La Mela più prestigiosa del mondo dispone della vita e della morte di ogni sua azienda fornitrice. Basta solo che scelga di appaltare una fase della produzione dei suoi iPad e iPod a un'altra impresa, concorrente della prima. I fornitori vivono del lavoro che fanno per Apple. La quale può facilmente imporre le proprie condizioni (a quanto vuol comprare un certo componente, quanto vuol pagare una certa fase della produzione, ecc..) senza nemmeno aver bisogno di contrattare con gli imprenditori stranieri che lavorano per lei. O così o ci troviamo qualcun altro, dicono.
Nell'inchiesta del New York Times si parla soprattutto della cinese Foxxcon di Shenzhen.

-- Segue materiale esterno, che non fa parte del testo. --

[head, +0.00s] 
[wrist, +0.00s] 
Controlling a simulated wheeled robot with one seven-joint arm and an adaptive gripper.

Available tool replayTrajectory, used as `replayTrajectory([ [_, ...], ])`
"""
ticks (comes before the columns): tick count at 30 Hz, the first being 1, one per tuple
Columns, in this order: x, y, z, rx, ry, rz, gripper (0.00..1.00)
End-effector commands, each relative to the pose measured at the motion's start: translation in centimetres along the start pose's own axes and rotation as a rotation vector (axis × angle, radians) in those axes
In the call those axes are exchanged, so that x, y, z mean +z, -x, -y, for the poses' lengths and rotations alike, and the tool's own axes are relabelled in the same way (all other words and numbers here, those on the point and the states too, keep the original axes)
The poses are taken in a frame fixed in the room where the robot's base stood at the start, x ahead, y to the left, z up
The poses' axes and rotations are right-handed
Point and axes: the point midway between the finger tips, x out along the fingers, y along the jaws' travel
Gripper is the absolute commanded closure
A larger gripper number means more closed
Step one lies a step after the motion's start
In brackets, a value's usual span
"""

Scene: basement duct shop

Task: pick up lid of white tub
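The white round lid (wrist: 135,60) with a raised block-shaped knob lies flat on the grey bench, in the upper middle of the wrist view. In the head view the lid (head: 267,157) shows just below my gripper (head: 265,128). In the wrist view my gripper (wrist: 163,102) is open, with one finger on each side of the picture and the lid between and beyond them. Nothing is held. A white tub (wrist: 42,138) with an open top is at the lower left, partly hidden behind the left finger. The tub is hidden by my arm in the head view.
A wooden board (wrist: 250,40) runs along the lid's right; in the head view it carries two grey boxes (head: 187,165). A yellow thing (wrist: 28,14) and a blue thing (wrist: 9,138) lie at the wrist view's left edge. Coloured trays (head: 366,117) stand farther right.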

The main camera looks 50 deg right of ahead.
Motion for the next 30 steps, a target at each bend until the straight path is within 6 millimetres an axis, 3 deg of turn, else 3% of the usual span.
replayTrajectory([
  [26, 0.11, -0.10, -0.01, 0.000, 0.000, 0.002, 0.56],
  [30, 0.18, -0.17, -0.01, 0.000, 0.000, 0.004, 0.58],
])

Shenzen è famosa già da anni come la megalopoli dove milioni di migranti interni arrivano per lavorare in condizioni durissime (fatica, pericoli, salario basso, ecc..). Le cose sono migliorate rispetto agli anni Duemila, periodo in cui fu girato il documentario Megalopolis e il più famoso China Blue.

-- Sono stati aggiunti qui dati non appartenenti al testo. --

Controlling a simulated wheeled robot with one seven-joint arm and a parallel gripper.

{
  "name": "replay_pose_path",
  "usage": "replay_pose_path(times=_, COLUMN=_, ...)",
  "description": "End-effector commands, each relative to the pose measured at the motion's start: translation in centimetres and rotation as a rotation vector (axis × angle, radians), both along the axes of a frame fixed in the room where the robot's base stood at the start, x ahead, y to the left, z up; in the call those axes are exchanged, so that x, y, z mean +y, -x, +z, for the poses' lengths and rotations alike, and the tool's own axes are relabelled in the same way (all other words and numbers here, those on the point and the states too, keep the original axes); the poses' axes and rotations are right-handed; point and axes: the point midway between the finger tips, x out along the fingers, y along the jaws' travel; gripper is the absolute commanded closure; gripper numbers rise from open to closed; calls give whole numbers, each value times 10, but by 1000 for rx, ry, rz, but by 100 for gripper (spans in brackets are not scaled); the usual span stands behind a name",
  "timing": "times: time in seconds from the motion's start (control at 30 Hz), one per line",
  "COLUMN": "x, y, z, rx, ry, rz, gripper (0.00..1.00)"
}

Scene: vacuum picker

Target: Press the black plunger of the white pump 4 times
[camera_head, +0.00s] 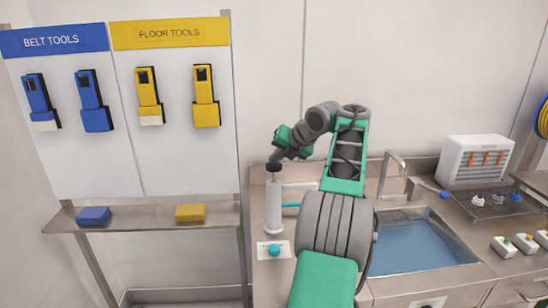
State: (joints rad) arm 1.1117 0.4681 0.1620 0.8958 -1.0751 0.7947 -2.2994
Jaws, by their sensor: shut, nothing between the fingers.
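The white pump (274,205) stands upright on the steel counter, left of my arm. Its black plunger (273,167) is at the top of the pump. My gripper (275,160) is shut and empty, with its tip right at the plunger top from above; I cannot tell whether they touch. A light blue tube or nozzle (292,205) sticks out to the right of the pump, partly hidden by my arm. My arm hides the counter behind and to the right of the pump.
A white card with a blue suction cup (273,250) lies in front of the pump. A sink (415,245) with a faucet (392,170) is at right. A white box (476,161) stands at the back right. A tool board (170,110) and shelf (140,217) are at left.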

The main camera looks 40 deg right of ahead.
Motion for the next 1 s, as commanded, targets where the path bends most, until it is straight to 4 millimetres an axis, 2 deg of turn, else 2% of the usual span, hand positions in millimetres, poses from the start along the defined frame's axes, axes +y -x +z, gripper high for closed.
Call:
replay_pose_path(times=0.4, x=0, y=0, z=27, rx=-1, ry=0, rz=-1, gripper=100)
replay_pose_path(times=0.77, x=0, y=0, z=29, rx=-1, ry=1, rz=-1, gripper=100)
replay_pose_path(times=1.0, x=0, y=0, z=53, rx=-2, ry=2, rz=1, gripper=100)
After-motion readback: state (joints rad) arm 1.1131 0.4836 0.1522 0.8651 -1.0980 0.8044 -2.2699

Quando Apple non esercita pressioni sufficienti presso i suoi fornitori affinché questi si occupino di rendere più vivibili (meno mortali, si dovrebbe dire) le fabbriche, compie una precisa scelta. Non è che non sappia come vadano le cose negli stabilimenti Foxxcon. Questo aspetto è ben chiarito dall'inchiesta: le ispezioni da parte di Apple, presso i fornitori, ci sono. La Mela si astiene però dal fare pressione sui fornitori perché vuole candidamente continuare a fare affari con le stesse aziende, continuare a guadagnare miliardi di dollari spendendo poco niente per la fase dell'assemblaggio, e poco niente per manodopera. 


E la manodopera poco tutelata è quella che costa meno.

Ai tempi di NoLogo ci fu un'ondata di indignazione quando si seppe come venivano sfruttati gli operai della Nike in Indonesia. I consumatori stessi finirono per non poter ignorare che quando compravano delle scarpe alimentavano anche un'industria ingiusta e illegale (legale forse per le leggi volutamente lasche dei Paesi emergenti). Ma poi la Nike stessa fu costretta ad agire per ripulire la propria immagine e modificare la propria politica industriale di sfruttamento completamente de-regolamentato degli operai.

Con Apple questo movimento di opinione non sta nascendo. I fan di Jobs non hanno alcun interesse ad approfondire che cosa ci sia dietro l'attività della loro marca-idolo. Anche Nike era uno stile di vita (ricordate i voli di Micheal Jordan che ci piacevano tanto?), ma Apple è una religione. E i credenti sono, ovviamente, fedeli. Si sentono, a volte, partecipi di una comunità mondiale che vive al di fuori del Sistema (rappresentato da Microsoft). In quanto subcultura, propone un suo particolare lifestyle. Gli adepti hanno una vita brillante e molto social, sono smart e di coltivata intelligenza sociale. Se non "vi piace" la loro pagina Facebook, è perché solo non siete abbastanza cool per capire quanto è meravigliosa la Apple Society. Certamente, queste creature del post-moderno, non dormono la notte pensando all'operaio cinese che passa le giornate  lucidando gli schermi degli iPad...
Parte della loro identità è ricalcata su quella del loro guru morto di cancro. I fan della Nike diventarono più critici (o semplicemente la forza dell'emozione venduta con le scarpette Air si affievolì). Ma i fondamentalisti del Mac difficilmente molleranno il loro feticcio, tutte le apps e gli ammiccamenti con cui costruiscono la loro vita.
Produttore e compratori di iPhone, nella loro beata fusione spirituale, condividono però le stesse responsabilità nell'affare Foxxcon.